EXERCISE TASK = Present the data once more in exactly its original form.

>> Begin

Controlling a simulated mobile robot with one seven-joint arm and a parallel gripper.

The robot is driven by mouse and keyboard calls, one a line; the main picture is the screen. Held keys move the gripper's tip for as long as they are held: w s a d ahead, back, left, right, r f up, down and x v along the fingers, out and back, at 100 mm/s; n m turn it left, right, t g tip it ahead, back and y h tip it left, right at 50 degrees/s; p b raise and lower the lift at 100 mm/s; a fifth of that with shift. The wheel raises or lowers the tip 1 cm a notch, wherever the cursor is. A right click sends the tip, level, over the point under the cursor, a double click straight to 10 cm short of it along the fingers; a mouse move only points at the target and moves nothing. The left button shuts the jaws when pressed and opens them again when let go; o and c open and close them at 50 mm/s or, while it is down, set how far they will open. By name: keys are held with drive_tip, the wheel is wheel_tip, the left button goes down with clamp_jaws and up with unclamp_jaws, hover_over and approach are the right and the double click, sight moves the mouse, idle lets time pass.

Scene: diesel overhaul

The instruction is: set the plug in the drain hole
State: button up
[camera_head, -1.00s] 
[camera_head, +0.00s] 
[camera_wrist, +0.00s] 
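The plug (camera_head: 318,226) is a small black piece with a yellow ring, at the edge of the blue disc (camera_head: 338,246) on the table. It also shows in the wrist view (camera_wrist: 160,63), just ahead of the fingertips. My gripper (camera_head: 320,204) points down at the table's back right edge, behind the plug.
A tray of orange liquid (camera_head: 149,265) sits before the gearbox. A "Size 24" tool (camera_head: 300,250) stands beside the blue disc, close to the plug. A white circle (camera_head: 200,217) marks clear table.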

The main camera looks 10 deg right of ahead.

>> End

EXERCISE ANSWER =
Controlling a simulated mobile robot with one seven-joint arm and a parallel gripper.

The robot is driven by mouse and keyboard calls, one a line; the main picture is the screen. Held keys move the gripper's tip for as long as they are held: w s a d ahead, back, left, right, r f up, down and x v along the fingers, out and back, at 100 mm/s; n m turn it left, right, t g tip it ahead, back and y h tip it left, right at 50 degrees/s; p b raise and lower the lift at 100 mm/s; a fifth of that with shift. The wheel raises or lowers the tip 1 cm a notch, wherever the cursor is. A right click sends the tip, level, over the point under the cursor, a double click straight to 10 cm short of it along the fingers; a mouse move only points at the target and moves nothing. The left button shuts the jaws when pressed and opens them again when let go; o and c open and close them at 50 mm/s or, while it is down, set how far they will open. By name: keys are held with drive_tip, the wheel is wheel_tip, the left button goes down with clamp_jaws and up with unclamp_jaws, hover_over and approach are the right and the double click, sight moves the mouse, idle lets time pass.

Scene: diesel overhaul

The instruction is: set the plug in the drain hole
State: button up
[camera_head, -1.00s] 
[camera_head, +0.00s] 
[camera_wrist, +0.00s] 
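The plug (camera_head: 318,226) is a small black piece with a yellow ring, at the edge of the blue disc (camera_head: 338,246) on the table. It also shows in the wrist view (camera_wrist: 160,63), just ahead of the fingertips. My gripper (camera_head: 320,204) points down at the table's back right edge, behind the plug.
A tray of orange liquid (camera_head: 149,265) sits before the gearbox. A "Size 24" tool (camera_head: 300,250) stands beside the blue disc, close to the plug. A white circle (camera_head: 200,217) marks clear table.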

The main camera looks 10 deg right of ahead.

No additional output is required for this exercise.